MAROC ET SAHARA OCCIDENTAL : Un débat plus ouvert en matière de droits humains

Index AI : MDE 29/001/2005
ÉFAI

Lundi 24 janvier 2005

COMMUNIQUÉ DE PRESSE

Lors de sa dernière visite au Maroc et Sahara occidental, Amnesty
International a pu constater une plus grande ouverture en matière de droits
humains, notamment dans le cadre des débats publics concernant les
répercussions des atteintes commises par le passé. L’organisation a
également enregistré un certain nombre de signes encourageants, témoignant
d’une évolution vers un meilleur respect de la légalité. Elle a néanmoins
déploré que certaines allégations de torture n’aient pas donné lieu à
enquête, que les personnes placées en détention ne bénéficient pas de
garanties suffisantes et que la liberté d’expression fasse encore l’objet de
restrictions lorsqu’il s’agit du Sahara occidental.

Des délégués d’Amnesty International se sont rendus sur place du 5 au 21
janvier. Ils ont pu rencontrer des victimes de violations des droits
humains, des proches de personnes décédées ou « disparues », des
représentants d’organisations de défense des droits humains et des membres
du gouvernement, dont le ministre de la Justice, Mohamed Bouzoubâa.

« Nous sommes impressionnés par l’ouverture et le sérieux de plus en plus
grands avec lesquels les questions relatives aux droits humains sont
actuellement traitées, à de nombreux niveaux, tant par les pouvoirs publics
qu’au sein de la société civile », a déclaré Claudio Cordone, directeur
général au sein d’Amnesty International qui avait pris la tête de la
délégation. « Nous espérons que ce climat encouragera une approche
constructive des problèmes, passés et actuels, relatifs aux droits humains.
 »

Le ministre de la Justice a assuré Amnesty International que des enquêtes
avaient été récemment ouvertes sur plusieurs cas de torture présumés qu’elle
avait signalés. Il a déclaré que nul n’avait été détenu illégalement au
siège de la Direction de la surveillance du territoire (DST) de Témara, où
plusieurs personnes ont affirmé avoir été placées en détention secrète, en
2002 et 2003. Mohamed Bouzoubâa a également fait part aux délégués de
l’organisation des dernières initiatives en date prises par le gouvernement
pour lutter contre la torture, et en particulier d’un nouveau projet de loi
reflétant les normes internationales.

Amnesty International s’est félicitée de ces mesures, tout en regrettant que
les enquêtes en cours ne concernent que quelques-uns des dizaines de cas de
torture ou de mauvais traitements présumés signalés dans le cadre des
centaines d’arrestations effectuées en 2002. Elle a également demandé la
révision de la Loi relative à la lutte contre le terrorisme (2003), qui
permet le maintien en garde-à-vue des suspects, pendant une durée de douze
jours, sans inculpation (l’assistance d’un avocat peut leur être refusée
pendant les six premiers jours mais, dans la pratique, de nombreux détenus
ne voient un avocat qu’après avoir été inculpés).

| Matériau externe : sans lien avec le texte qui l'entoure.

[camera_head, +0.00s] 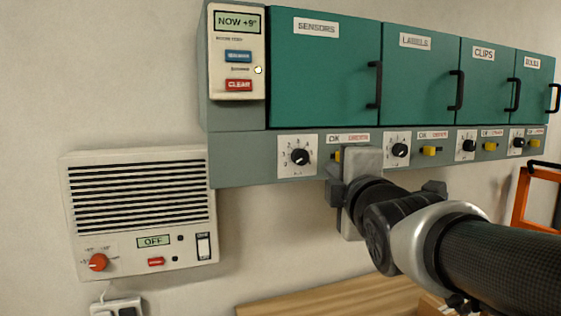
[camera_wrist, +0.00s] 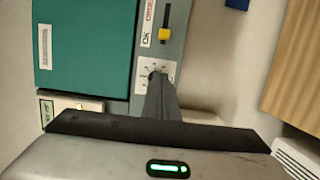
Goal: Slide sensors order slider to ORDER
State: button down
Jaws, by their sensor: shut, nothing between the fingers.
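The sensors cupboard (camera_head: 322,65) has a teal door labelled SENSORS. On the strip below it is the sensors order slider, a yellow knob (camera_head: 337,156) beside the OK and ORDER label, mostly hidden by my gripper (camera_head: 350,185) in the head view. In the wrist view the yellow slider knob (camera_wrist: 166,37) sits at the OK end of its dark slot, with ORDER at the other end. My gripper's shut, empty fingers (camera_wrist: 156,82) reach toward the strip and overlap the sensors dial in the wrist view, apart from the knob there. I cannot tell if they touch the strip.
The sensors dial (camera_head: 300,157) is left of the slider. Similar dials and yellow sliders for labels (camera_head: 429,151) and other cupboards run right. A panel with a red CLEAR button (camera_head: 239,85) and a wall heater-like unit (camera_head: 140,215) are left. A wooden surface (camera_head: 330,300) lies below.

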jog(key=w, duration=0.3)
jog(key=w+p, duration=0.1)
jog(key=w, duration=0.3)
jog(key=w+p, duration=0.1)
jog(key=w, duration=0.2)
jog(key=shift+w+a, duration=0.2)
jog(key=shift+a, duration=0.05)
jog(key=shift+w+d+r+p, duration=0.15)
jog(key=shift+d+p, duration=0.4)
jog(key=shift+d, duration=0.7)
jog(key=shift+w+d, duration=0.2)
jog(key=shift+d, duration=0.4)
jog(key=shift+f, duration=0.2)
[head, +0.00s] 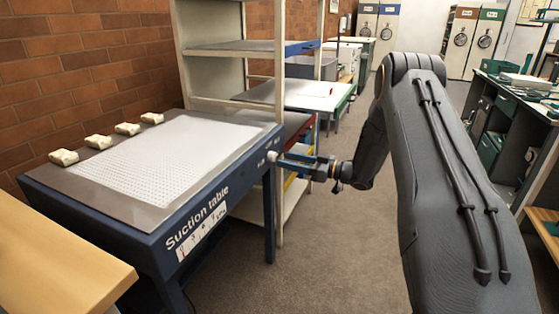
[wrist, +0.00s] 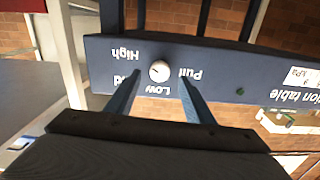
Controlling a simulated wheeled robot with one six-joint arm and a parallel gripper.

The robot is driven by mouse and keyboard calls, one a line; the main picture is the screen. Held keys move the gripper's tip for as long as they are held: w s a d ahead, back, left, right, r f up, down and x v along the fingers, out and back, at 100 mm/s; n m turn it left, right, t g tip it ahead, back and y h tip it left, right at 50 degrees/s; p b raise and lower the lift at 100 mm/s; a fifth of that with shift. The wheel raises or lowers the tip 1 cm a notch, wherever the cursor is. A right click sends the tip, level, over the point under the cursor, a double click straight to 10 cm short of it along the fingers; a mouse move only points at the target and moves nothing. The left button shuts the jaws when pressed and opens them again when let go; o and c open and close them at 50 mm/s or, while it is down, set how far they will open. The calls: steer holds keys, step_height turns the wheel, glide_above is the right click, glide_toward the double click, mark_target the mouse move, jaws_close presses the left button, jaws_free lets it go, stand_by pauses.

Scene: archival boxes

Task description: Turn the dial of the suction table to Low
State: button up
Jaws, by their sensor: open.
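The suction table (head: 128,240) stands at the left in the head view, with a blue frame and a white perforated top. Its dial (head: 272,156) is a small pale round knob at the right end of the front panel. In the wrist view the dial (wrist: 159,71) shows close up, with upside-down labels around it. "Low" and "High" are readable; a label at its left is partly hidden by a finger. I cannot tell where the dial points. My gripper (head: 284,162) is open at the panel, its two fingers on either side of the dial, apart from it.
Several small cream bags (head: 98,141) lie along the table's back edge. A shelf rack (head: 210,75) stands just behind the table's right end. A wooden bench (head: 50,260) is at the near left. The floor (head: 310,265) right of the table is clear. A green dot (wrist: 240,91) is on the panel.

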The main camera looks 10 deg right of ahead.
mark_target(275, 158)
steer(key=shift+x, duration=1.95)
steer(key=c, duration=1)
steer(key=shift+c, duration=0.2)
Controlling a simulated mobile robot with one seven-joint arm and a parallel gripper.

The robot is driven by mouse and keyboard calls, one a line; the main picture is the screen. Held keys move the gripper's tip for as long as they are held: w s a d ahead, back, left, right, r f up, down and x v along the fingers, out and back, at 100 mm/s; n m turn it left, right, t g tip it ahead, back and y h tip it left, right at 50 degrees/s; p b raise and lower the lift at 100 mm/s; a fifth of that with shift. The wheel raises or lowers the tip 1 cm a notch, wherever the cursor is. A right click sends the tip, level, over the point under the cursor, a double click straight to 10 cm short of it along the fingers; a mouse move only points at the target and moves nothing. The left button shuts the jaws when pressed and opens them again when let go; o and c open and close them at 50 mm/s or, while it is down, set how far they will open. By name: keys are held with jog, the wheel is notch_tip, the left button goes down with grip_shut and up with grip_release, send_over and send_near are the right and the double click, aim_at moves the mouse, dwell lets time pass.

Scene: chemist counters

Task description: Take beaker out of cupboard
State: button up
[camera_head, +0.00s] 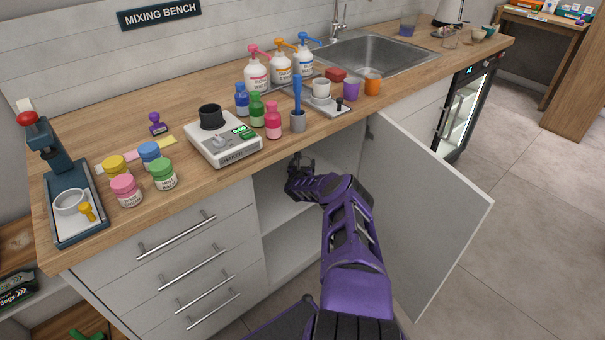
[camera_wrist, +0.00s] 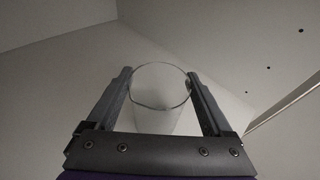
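The cupboard (camera_head: 280,235) under the counter is open, its white door (camera_head: 425,215) swung out to the right. My purple arm reaches into the opening, and my gripper (camera_head: 298,168) is just inside, near the top. In the wrist view a clear glass beaker (camera_wrist: 160,88) stands between the two fingers of my gripper (camera_wrist: 162,85). The fingers lie along its left and right sides, close to the glass. I cannot tell whether they touch it. The beaker's lower part is hidden by the gripper body. The beaker does not show in the head view.
Drawers (camera_head: 185,262) are left of the opening. The cupboard's inner wall (camera_wrist: 270,60) rises at right in the wrist view.

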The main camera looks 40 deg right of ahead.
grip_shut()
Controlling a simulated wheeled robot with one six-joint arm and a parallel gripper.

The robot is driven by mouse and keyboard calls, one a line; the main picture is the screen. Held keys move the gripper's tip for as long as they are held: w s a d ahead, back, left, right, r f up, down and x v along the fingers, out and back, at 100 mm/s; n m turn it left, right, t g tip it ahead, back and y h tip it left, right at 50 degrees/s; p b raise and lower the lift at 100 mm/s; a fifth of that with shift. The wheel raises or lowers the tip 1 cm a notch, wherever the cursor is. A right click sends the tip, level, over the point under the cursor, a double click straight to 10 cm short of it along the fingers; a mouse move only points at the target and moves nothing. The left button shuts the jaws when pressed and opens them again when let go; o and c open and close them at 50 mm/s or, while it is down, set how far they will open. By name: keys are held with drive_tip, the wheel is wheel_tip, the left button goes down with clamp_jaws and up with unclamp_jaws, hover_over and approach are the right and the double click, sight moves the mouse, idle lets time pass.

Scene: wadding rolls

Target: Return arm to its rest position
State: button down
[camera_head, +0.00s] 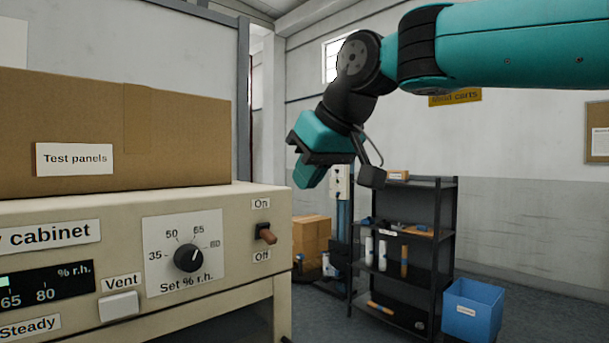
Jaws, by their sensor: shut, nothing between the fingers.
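My arm reaches in from the upper right, teal with black joints. My gripper (340,182) hangs in the air in the middle of the view, to the right of the cabinet and pointing downward. It holds nothing and is shut. It is apart from the humidity cabinet (120,215), whose front shows a round dial (188,258), an On/Off switch (265,234) and a Vent button (119,305). The dial's pointer is toward the upper right, near 60. The switch's lever points downward toward Off.
A cardboard box labelled Test panels (175,140) sits on the cabinet. Behind stand a black shelf (447,240) with rolls, a blue bin (472,311) and a brown carton (312,240). The air to the right of the cabinet is free around my gripper.

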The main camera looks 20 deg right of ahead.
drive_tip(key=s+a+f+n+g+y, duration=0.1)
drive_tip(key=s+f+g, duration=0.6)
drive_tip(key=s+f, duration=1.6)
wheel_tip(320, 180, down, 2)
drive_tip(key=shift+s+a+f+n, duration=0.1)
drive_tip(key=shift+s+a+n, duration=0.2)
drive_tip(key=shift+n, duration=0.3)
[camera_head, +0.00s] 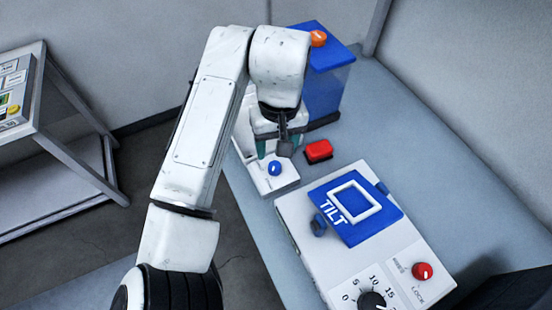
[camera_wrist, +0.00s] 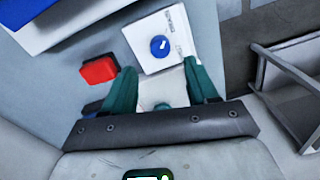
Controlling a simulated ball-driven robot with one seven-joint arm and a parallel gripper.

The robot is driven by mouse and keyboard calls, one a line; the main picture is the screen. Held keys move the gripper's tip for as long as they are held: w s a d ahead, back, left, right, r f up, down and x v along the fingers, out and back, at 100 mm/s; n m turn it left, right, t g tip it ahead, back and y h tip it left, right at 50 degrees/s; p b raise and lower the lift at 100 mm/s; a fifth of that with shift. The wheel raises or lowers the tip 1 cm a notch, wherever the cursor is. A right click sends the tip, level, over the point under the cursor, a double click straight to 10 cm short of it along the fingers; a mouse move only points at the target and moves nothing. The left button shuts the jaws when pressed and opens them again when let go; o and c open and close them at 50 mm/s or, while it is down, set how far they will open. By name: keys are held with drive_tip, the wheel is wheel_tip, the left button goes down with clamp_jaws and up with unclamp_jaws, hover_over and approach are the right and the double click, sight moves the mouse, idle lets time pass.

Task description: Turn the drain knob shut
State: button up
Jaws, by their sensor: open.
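A blue knob (camera_head: 274,168) sits on a small white box (camera_head: 280,184) in front of the blue tank; its label is too small to read. In the wrist view the blue knob (camera_wrist: 160,45) has a pale line across its face, and the white box (camera_wrist: 142,37) reaches back between my fingers. My gripper (camera_head: 277,146) is above the rear part of that box, behind the knob. In the wrist view my gripper (camera_wrist: 162,85) shows its two teal fingers spread apart, with nothing gripped. The knob lies beyond the fingertips, apart from them.
A red block (camera_head: 319,151) is right of my gripper. Behind stands a blue tank (camera_head: 322,88) with an orange knob (camera_head: 318,38) on top. In front is a white panel (camera_head: 290,219) with a blue TILT plate (camera_head: 365,232), a red LOCK knob (camera_head: 422,270) and a black dial (camera_head: 371,300).

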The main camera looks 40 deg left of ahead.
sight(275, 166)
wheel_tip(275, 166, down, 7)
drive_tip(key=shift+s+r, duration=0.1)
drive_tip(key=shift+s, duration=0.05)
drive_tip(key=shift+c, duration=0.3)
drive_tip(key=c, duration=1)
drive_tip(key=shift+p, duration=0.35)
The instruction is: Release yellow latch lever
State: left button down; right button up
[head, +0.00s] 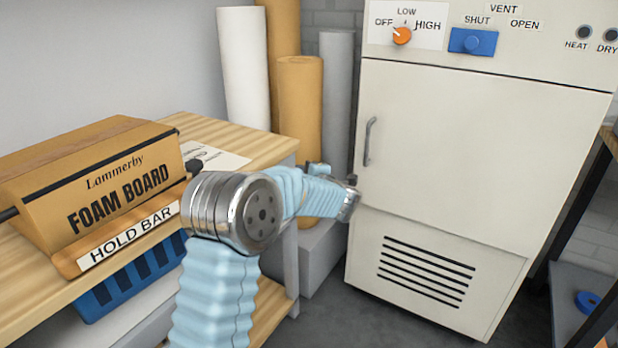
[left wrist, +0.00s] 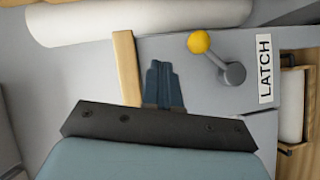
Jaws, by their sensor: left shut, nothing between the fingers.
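The latch lever shows in the left wrist view: a yellow ball knob (left wrist: 199,42) on a short grey arm, which runs down right to a round grey pivot (left wrist: 233,74). A white label reading LATCH (left wrist: 265,69) is just right of the pivot. My left gripper (left wrist: 162,66) is shut and empty, its dark blue fingers pointing up in that view, left of and below the knob, with a visible gap between. In the head view I cannot make out the lever, and the gripper is mostly hidden by my arm. My right gripper is not in view.
A cream cabinet (head: 450,150) with a handle, orange knob (head: 402,36) and blue vent slider (head: 473,41) stands right. A wooden bench (head: 225,132) bears a foam board box (head: 80,180) behind a HOLD BAR. Rolls stand behind. A wooden strip (left wrist: 127,68) is left of the fingers.

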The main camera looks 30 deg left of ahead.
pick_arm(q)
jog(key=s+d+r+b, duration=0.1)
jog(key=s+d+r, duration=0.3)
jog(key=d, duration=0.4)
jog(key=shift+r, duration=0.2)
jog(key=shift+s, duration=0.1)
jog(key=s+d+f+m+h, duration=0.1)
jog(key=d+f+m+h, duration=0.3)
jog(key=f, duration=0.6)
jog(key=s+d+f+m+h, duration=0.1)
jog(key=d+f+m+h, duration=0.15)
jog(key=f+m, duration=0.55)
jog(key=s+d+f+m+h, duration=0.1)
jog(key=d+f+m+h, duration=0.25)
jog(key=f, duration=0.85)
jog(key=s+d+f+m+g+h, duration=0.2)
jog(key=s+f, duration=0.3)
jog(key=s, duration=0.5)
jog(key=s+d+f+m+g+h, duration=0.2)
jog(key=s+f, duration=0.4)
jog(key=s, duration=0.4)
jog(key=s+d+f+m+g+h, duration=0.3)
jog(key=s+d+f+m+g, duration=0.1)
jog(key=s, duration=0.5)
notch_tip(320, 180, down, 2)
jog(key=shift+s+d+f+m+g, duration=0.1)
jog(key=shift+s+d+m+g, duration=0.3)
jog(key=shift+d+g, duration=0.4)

Les délégués d’Amnesty International ont également rencontré les membres de
l’instance Équité et Réconciliation, chargée d’enquêter sur les graves
atteintes aux droits humains commises entre 1956 et 1999, et dont les
audiences publiques sont retransmises à la télévision nationale. Ces
audiences, qui ont débuté en décembre, constituent un événement sans
précédent au Maroc et dans le monde arabe en général. Elles permettent au
grand public d’entendre les récits des survivants et des proches des
victimes.

Amnesty International soutient l’action de l’instance Équité et
Réconciliation, qui doit enquêter sur les violations du passé, identifier
les institutions de l’État responsables et accorder des réparations aux
victimes et à leurs proches. Ce sont là des éléments essentiels de tout
processus visant à établir la vérité sur des violations des droits humains.
Si l’on veut que le respect du droit soit entièrement rétabli et éviter que
de nouvelles atteintes ne se produisent à l’avenir, d’autres étapes sont
toutefois nécessaires : notamment traduire en justice les auteurs de
violations, dans le cadre d’un système judiciaire réformé.

« Dans une région où les représentants des pouvoirs publics ont tendance à
nier purement et simplement toute violation des droits humains et où les
responsables ne sont généralement pas inquiétés, l’instance Équité et
Réconciliation constitue une initiative encourageante et audacieuse, a
souligné Claudio Cordone. Elle peut jouer un rôle crucial en matière de
règne de la justice au Maroc et peut inciter d’autres pays, aux prises avec
l’héritage des violations du passé, à mettre en route des processus
similaires. »

Malheureusement, l’actuel climat d’ouverture ne s’étend pas à la question
des droits et des libertés au Sahara occidental. Lors de la visite d’Amnesty
International, les autorités marocaines ont refusé d’autoriser un groupe de
défenseurs des droits humains de ce territoire contesté d’engager une
procédure en vue de faire reconnaître leur association. Il ne s’agit que de
la dernière en date d’une série de mesures visant à réprimer la liberté
d’expression lorsqu’il s’agit du Sahara occidental, mesures qui participent
au maintien d’une profonde méfiance à l’égard de la manière dont les
pouvoirs publics entendent traiter la question des droits humains dans ce
territoire.

Les délégués d’Amnesty International ont également évoqué avec les autorités
l’examen auquel ces dernières procèdent actuellement des réserves formulées
par le Maroc au titre de plusieurs instruments relatifs aux droits humains,
dont ceux traitant de la torture et de la discrimination à l’égard des
femmes. Ils ont en outre instamment prié le gouvernement de ratifier dans
les meilleurs délais le Statut de Rome de la Cour pénale internationale. Ils
ont enfin exprimé une nouvelle fois le souhait que la section marocaine
d’Amnesty International soit reconnue d’utilité publique, une question
actuellement étudiée par les autorités marocaines.